╔══

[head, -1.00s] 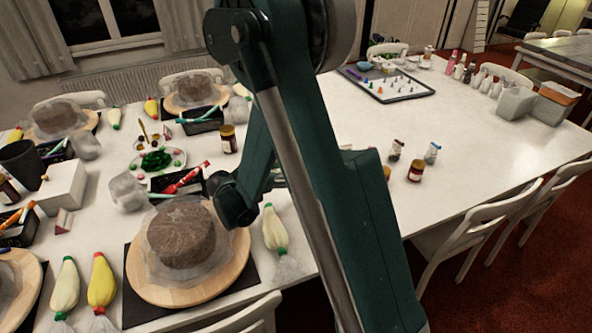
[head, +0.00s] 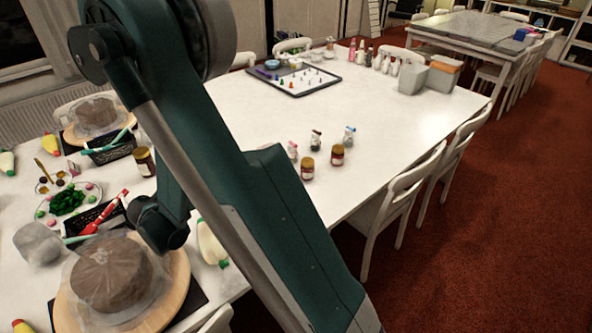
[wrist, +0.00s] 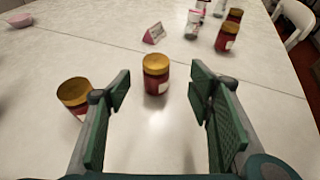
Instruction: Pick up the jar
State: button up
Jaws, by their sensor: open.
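In the wrist view a dark red jar (wrist: 156,80) with a gold lid and pale label stands upright on the white table, ahead of and between my gripper's (wrist: 160,88) two green fingers. The fingers are spread on either side in the picture, with nothing held. A second gold-lidded jar (wrist: 74,98) stands at the left, partly behind the left finger. Two more jars (wrist: 227,37) (wrist: 235,16) stand at the upper right. In the head view two jars (head: 308,169) (head: 337,156) stand right of my arm and one (head: 144,163) left of it. My fingers are hidden there.
Small bottles (head: 316,140) stand by the right-hand jars. A pink-and-white wedge (wrist: 154,34) lies beyond the middle jar. A wrapped cake (head: 112,275) on a wooden turntable is near my wrist. The table's right part (head: 395,135) is largely clear.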

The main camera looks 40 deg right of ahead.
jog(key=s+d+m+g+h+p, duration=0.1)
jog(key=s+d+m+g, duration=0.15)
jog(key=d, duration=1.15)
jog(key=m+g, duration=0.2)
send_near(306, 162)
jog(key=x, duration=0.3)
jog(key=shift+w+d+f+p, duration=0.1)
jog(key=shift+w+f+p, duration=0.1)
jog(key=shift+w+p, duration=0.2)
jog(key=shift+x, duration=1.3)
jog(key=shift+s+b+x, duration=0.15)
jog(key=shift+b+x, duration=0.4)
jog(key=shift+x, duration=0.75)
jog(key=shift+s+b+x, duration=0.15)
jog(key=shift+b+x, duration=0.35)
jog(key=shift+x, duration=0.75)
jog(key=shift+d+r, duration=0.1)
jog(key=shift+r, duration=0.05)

╚══

Exercise brief = Copy every line of the data exactly as written, excluding the pictures.

Output of the exercise =
[head, -1.00s] 
[head, +0.00s] 
[wrist, +0.00s] 
Instruction: Pick up the jar
State: button up
Jaws, by their sensor: open.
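In the wrist view a dark red jar (wrist: 156,80) with a gold lid and pale label stands upright on the white table, ahead of and between my gripper's (wrist: 160,88) two green fingers. The fingers are spread on either side in the picture, with nothing held. A second gold-lidded jar (wrist: 74,98) stands at the left, partly behind the left finger. Two more jars (wrist: 227,37) (wrist: 235,16) stand at the upper right. In the head view two jars (head: 308,169) (head: 337,156) stand right of my arm and one (head: 144,163) left of it. My fingers are hidden there.
Small bottles (head: 316,140) stand by the right-hand jars. A pink-and-white wedge (wrist: 154,34) lies beyond the middle jar. A wrapped cake (head: 112,275) on a wooden turntable is near my wrist. The table's right part (head: 395,135) is largely clear.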

The main camera looks 40 deg right of ahead.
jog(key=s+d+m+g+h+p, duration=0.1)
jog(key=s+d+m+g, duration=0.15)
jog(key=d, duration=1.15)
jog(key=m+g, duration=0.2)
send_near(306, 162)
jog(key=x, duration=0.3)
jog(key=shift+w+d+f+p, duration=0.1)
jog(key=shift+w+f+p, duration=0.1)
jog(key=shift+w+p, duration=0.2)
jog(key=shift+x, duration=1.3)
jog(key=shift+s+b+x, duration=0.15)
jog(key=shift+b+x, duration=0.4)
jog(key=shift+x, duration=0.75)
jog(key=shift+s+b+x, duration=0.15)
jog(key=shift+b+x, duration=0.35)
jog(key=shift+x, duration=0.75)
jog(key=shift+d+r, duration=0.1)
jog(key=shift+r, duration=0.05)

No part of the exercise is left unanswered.